- MATERIAL PROVIDED -
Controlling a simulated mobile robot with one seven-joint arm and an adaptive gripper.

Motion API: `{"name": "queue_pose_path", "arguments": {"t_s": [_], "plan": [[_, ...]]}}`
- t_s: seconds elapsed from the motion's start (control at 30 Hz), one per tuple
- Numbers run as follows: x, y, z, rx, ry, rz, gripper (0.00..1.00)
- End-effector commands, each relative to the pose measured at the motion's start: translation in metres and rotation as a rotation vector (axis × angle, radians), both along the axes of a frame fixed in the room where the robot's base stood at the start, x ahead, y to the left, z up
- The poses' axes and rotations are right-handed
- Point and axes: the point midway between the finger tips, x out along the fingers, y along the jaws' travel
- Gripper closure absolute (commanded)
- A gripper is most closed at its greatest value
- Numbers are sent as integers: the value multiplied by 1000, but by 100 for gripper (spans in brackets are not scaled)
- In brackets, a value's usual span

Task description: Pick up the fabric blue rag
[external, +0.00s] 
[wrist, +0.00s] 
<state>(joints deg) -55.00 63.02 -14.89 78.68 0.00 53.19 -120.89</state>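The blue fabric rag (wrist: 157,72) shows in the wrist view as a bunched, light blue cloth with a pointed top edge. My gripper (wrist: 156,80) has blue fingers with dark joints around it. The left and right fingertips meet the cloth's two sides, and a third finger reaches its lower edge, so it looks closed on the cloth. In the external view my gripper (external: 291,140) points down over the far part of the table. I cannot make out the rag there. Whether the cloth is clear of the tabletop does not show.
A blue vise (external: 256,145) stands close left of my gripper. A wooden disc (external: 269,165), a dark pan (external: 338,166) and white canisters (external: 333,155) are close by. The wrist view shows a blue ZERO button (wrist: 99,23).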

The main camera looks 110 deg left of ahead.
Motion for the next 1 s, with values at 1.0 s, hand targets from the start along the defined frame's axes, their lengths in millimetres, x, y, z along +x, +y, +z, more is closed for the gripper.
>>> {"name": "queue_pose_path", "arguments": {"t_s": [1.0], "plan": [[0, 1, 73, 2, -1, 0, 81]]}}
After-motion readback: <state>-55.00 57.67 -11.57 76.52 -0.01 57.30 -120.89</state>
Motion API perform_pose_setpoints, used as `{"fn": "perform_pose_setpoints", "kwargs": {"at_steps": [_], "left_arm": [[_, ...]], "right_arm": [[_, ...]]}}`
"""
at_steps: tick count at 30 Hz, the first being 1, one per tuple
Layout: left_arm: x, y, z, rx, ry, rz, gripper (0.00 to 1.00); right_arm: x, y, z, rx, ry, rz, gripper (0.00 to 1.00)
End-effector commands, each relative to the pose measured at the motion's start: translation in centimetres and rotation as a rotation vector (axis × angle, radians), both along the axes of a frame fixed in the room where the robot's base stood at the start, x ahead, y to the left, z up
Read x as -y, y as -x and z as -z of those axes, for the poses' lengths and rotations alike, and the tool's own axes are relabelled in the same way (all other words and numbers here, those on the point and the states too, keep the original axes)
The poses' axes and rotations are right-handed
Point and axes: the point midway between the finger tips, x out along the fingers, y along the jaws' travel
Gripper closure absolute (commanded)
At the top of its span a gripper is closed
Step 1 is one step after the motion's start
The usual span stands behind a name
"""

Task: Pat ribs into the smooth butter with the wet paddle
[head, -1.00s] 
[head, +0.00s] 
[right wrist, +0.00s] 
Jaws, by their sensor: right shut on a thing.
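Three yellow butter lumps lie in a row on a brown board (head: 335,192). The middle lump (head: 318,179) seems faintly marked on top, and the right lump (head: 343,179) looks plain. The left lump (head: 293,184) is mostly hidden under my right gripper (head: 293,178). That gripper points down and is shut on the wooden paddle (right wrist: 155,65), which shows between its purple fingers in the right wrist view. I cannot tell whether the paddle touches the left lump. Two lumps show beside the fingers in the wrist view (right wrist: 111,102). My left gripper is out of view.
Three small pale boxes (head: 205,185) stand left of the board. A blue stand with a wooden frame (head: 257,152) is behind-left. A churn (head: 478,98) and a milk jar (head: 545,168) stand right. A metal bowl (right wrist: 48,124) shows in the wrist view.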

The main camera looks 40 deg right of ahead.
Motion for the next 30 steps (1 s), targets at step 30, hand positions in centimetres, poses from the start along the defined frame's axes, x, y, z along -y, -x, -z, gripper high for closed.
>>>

- WHAT TO DO -
Reproduce exactly the lines from the beginning of the entries above up to and including the line that contains "[wrist, +0.00s]".

- COMPLETE OUTPUT -
Controlling a simulated mobile robot with one seven-joint arm and an adaptive gripper.

Motion API: `{"name": "queue_pose_path", "arguments": {"t_s": [_], "plan": [[_, ...]]}}`
- t_s: seconds elapsed from the motion's start (control at 30 Hz), one per tuple
- Numbers run as follows: x, y, z, rx, ry, rz, gripper (0.00..1.00)
- End-effector commands, each relative to the pose measured at the motion's start: translation in metres and rotation as a rotation vector (axis × angle, radians), both along the axes of a frame fixed in the room where the robot's base stood at the start, x ahead, y to the left, z up
- The poses' axes and rotations are right-handed
- Point and axes: the point midway between the finger tips, x out along the fingers, y along the jaws' travel
- Gripper closure absolute (commanded)
- A gripper is most closed at its greatest value
- Numbers are sent as integers: the value multiplied by 1000, but by 100 for gripper (spans in brackets are not scaled)
- In brackets, a value's usual span

Task description: Pick up the fabric blue rag
[external, +0.00s] 
[wrist, +0.00s] 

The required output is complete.